Aclimatization; Repotting Guide for Imported Plants — Our Process
Share
Receiving imported plants is exciting but requires care. Root tangles, dirty moss, and lost IDs (NOIDs) are common. This practical, step-by-step guide shows how we handle, sterilize, repot, and care for imported plants so they arrive healthy and ready to thrive.
Step-by-step Procedure
- Tag every plant immediately: Make sure each plant has a primary tag. Add extra labels when using temporary cups.
- Prepare nutrient solution (if using): Use a trusted recipe. Don’t add ingredients unsuitable for foliar application if not spraying.
- Initial soak (~30 minutes): Soak plants to rehydrate roots and loosen debris. After soaking, place each plant in a labeled temporary cup.
- Let plants rest while preparing substrate (~1 hour): Allow plants to sit in labeled cups while you prepare pots, substrate, and treated moss.
- Treat the sphagnum moss (optional but recommended): Remove debris. If using H₂O₂: dilute 3% hydrogen peroxide with filtered water (many use 1:1) and soak ~30 minutes, then rinse thoroughly. Squeeze moss until damp, not dripping.

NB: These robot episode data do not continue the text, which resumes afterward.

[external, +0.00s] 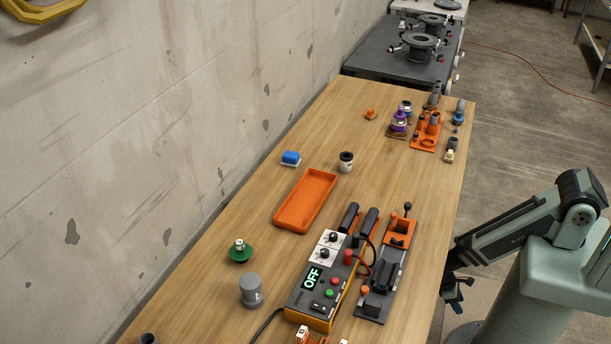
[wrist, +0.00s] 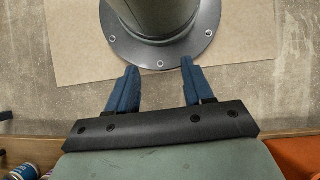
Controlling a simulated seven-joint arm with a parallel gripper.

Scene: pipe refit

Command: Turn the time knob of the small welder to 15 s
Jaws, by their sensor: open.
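The small welder (external: 318,289) is a dark box with an orange-yellow base near the front of the wooden table in the external view. Its display reads OFF. Two black knobs sit on white dial plates at its far end, an upper knob (external: 333,237) and a lower knob (external: 324,253); their markings are too small to read, so I cannot tell which is the time knob. My gripper (external: 458,294) hangs beside the table's right edge, right of the welder and apart from it. In the wrist view my gripper (wrist: 156,84) is open and empty, over my base flange.
A grey fixture with orange clamps (external: 381,278) stands just right of the welder. An orange tray (external: 333,190), a blue block (external: 291,157), a green fitting (external: 240,251) and a grey cap (external: 251,291) lie around. Clear wood is right of the dark-lidded white cup (external: 346,166).

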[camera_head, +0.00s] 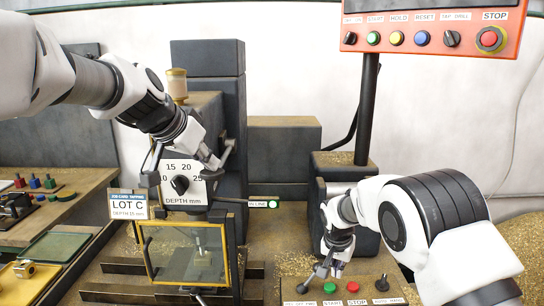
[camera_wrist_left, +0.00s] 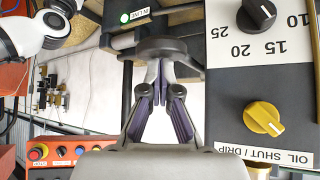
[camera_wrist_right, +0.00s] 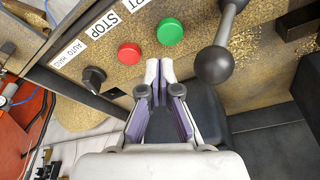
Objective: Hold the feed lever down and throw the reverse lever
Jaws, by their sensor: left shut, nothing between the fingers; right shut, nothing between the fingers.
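My left gripper (camera_head: 218,163) is shut and empty beside the depth dial (camera_head: 180,185). In the left wrist view a dark rounded knob (camera_wrist_left: 163,47), seemingly the feed lever's, sits right at its fingertips (camera_wrist_left: 160,68). I cannot tell whether they touch. My right gripper (camera_head: 332,262) is shut and empty over the front control panel. In the right wrist view a lever with a dark ball knob (camera_wrist_right: 213,65), seemingly the reverse lever, stands just right of its fingertips (camera_wrist_right: 160,68), with a small gap. The lever's label is partly hidden.
The panel has a green start button (camera_wrist_right: 170,32), a red stop button (camera_wrist_right: 130,54) and an auto/hand selector (camera_wrist_right: 94,78) close to the right gripper. A yellow-framed guard (camera_head: 186,285) stands below the dial. An orange control box (camera_head: 432,32) hangs at upper right.

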- Repot — arrange roots, fill, and position: Gently arrange roots, add substrate, position the plant, and press lightly (avoid compacting).

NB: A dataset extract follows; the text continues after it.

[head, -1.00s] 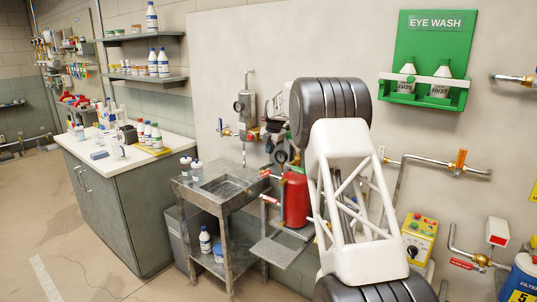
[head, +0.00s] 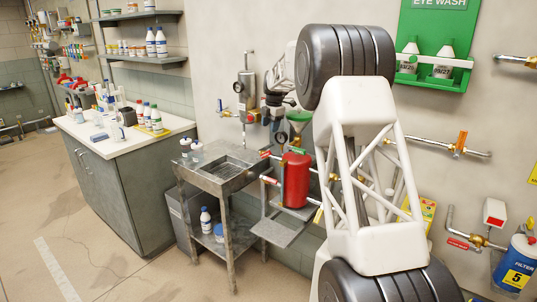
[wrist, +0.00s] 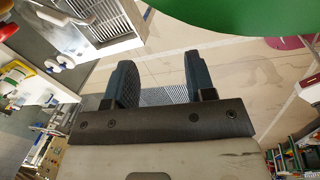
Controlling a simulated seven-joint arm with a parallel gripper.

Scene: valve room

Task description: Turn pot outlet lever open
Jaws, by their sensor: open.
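The red pot (head: 296,182) stands on a small grey shelf at the wall, right of the sink stand. Small red-handled levers (head: 269,181) sit on pipes at its left; I cannot tell which is the outlet lever. A green funnel (head: 299,116) shows above the pot. My gripper (head: 277,110) is small and dark in the head view, above and slightly left of the pot, apart from it. In the wrist view my gripper (wrist: 158,72) is open, with nothing between its two fingers. A large green surface (wrist: 245,15) fills the upper right there.
The metal sink stand (head: 228,172) with bottles is left of the pot. A counter (head: 150,135) stands farther left. Wall pipes with an orange-handled valve (head: 461,142) and a blue filter canister (head: 518,265) are at the right. Floor at the left is clear.

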- Top with treated moss: Use prepared sphagnum as a top layer for most new pots — not for germinating seeds or tiny seedlings.

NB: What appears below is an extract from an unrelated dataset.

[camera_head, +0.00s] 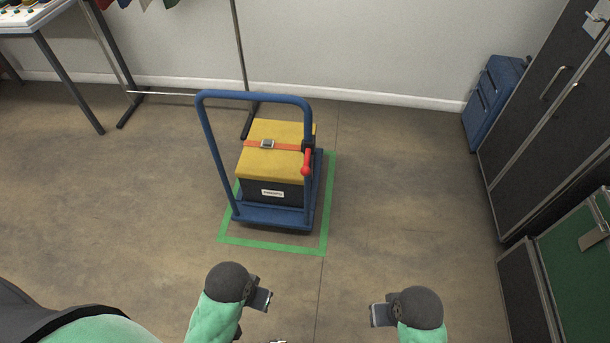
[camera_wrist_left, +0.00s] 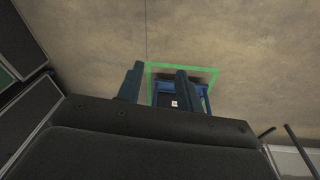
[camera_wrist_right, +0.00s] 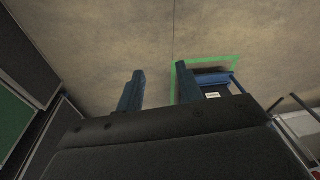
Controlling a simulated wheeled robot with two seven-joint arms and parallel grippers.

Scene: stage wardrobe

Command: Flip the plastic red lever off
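The red lever (camera_head: 307,162) sits on the right post of a blue cart's handle frame (camera_head: 255,95) in the head view. Its red grip hangs down from a dark mount. My left gripper (camera_head: 262,296) is in front of the cart, well short of it, and holds nothing. My right gripper (camera_head: 380,314) is to the right, also empty and apart from the cart. In the wrist views the fingers of the left gripper (camera_wrist_left: 157,85) and the right gripper (camera_wrist_right: 160,90) stand apart with floor or cart seen between them. The lever cannot be made out in the wrist views.
A black case with a yellow lid (camera_head: 275,134) and an orange strap rides on the cart. Green tape (camera_head: 270,246) frames the cart on the floor. Dark cabinets (camera_head: 540,110) and a blue case (camera_head: 491,100) stand right. A table (camera_head: 40,18) stands left. Floor before the cart is clear.

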- Aftercare & humidity management: Use temporary humidity tent if needed. Gradually lower humidity to 45–60% RH once roots are strong. Quarantine new plants for a few weeks.
Special Notes
- Seedlings & germination: avoid heavy moss topping and high humidity until plants are established.
- Foliar feeding: follow dilution recommendations—overly concentrated sprays can burn leaves.
- When tired: don't repot when fatigued. Mistakes happen when you're not focused.
Quick Tips
- Label liberally — it prevents NOIDs.
- Take “before” photos when unboxing shipments.
- Observe daily during the first week for signs of stress or pests.
- Keep a simple log (repot date, nutrient mix used).